Dans un Paris fantomatique éclairé à merveille par Claire Mathon, ce bizarre et passionnant petit théâtre de réflexions pirandelliennes à voix haute mêlant le réalisme des anecdotes de l’observation aigue du quotidien humain et la profondeur philosophique existentialiste, est littéralement porté à hauteur de spectateur par la performance du très charismatique Oxmo Puccino. Et il est précédé par une première partie (un très long prologue en réalité) du film non moins fascinante, totalement documentaire, au cœur des entrepôts hyper automatisés et de la salle de ventes aux enchères sur-informatisée du marché aux fleurs d’Aalsmeer, aux Pays-Bas, où 46 millions de fleurs s’échangent chaque jour.
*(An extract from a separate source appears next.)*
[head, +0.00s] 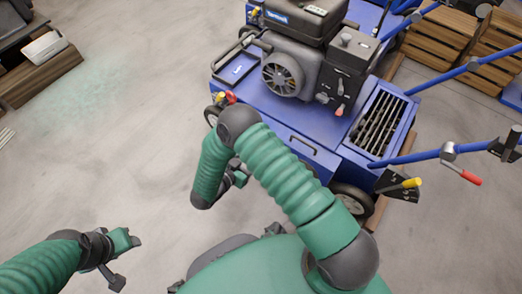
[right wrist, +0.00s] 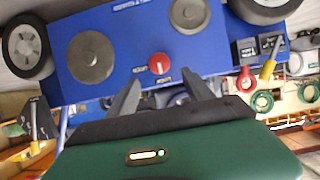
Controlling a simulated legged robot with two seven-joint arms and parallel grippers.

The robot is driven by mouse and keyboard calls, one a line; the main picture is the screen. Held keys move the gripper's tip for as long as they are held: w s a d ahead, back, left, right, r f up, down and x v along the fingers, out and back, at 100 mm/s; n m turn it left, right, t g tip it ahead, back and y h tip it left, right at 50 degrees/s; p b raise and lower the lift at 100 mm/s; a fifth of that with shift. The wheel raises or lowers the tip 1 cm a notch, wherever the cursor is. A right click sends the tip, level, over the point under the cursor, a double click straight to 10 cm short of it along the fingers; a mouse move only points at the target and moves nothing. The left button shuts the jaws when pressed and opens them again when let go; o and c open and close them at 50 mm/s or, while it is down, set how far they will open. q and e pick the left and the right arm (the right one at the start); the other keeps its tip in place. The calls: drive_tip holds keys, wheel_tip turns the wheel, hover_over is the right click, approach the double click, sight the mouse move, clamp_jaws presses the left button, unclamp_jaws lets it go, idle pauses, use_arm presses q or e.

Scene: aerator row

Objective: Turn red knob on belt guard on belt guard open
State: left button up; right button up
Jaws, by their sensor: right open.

Des fleurs magnifiques, déjà mortes en sursis, venues du monde entier et repartant ailleurs dans une atmosphère très déshumanisée, un tableau clinique de la globalisation que le spectateur pourra mettre en lien comme il le souhaite avec la pensée pirandellienne et qui offre encore une strate supplémentaire à toute l’intelligence du travail artistique artisanal hors normes d’Éric Baudelaire.

Une fleur à la bouche a été produit par Les Films du Worso (Sylvie Pialat) et Poulet-Malassis Films, et coproduit par le Festival sud-coréen de Jeonju, les Allemands de Flaneur Films, et les structures françaises M141 et Proarti.